BEGIN Collected material

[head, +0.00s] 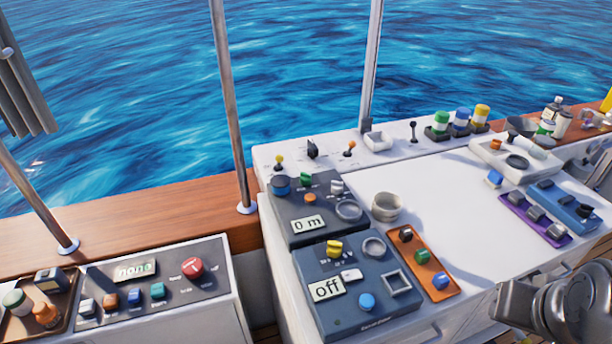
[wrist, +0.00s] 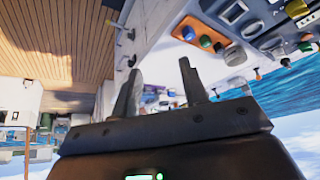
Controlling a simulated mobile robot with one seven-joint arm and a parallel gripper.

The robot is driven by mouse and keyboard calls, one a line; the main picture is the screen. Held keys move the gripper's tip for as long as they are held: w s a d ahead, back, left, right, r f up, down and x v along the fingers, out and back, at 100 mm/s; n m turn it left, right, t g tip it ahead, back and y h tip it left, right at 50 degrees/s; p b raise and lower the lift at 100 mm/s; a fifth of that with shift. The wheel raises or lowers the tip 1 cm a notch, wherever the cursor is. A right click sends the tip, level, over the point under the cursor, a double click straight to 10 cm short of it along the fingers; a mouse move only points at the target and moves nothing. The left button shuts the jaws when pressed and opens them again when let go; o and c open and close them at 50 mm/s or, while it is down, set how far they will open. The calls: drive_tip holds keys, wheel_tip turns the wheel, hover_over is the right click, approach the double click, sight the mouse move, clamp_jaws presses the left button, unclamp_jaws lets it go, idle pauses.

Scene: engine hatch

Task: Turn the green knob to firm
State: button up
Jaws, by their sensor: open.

END Collected material

Go through the listing above and quote it exactly, apart from its images.

[head, +0.00s] 
[wrist, +0.00s] 
Controlling a simulated mobile robot with one seven-joint arm and a parallel gripper.

The robot is driven by mouse and keyboard calls, one a line; the main picture is the screen. Held keys move the gripper's tip for as long as they are held: w s a d ahead, back, left, right, r f up, down and x v along the fingers, out and back, at 100 mm/s; n m turn it left, right, t g tip it ahead, back and y h tip it left, right at 50 degrees/s; p b raise and lower the lift at 100 mm/s; a fifth of that with shift. The wheel raises or lowers the tip 1 cm a notch, wherever the cursor is. A right click sends the tip, level, over the point under the cursor, a double click straight to 10 cm short of it along the fingers; a mouse move only points at the target and moves nothing. The left button shuts the jaws when pressed and opens them again when let go; o and c open and close them at 50 mm/s or, while it is down, set how far they will open. The calls: drive_tip holds keys, wheel_tip turns the wheel, hover_over is the right click, approach the double click, sight the mouse move, clamp_jaws presses the left button, unclamp_jaws lets it go, idle pauses.

Scene: engine hatch

Task: Turn the green knob to firm
State: button up
Jaws, by their sensor: open.

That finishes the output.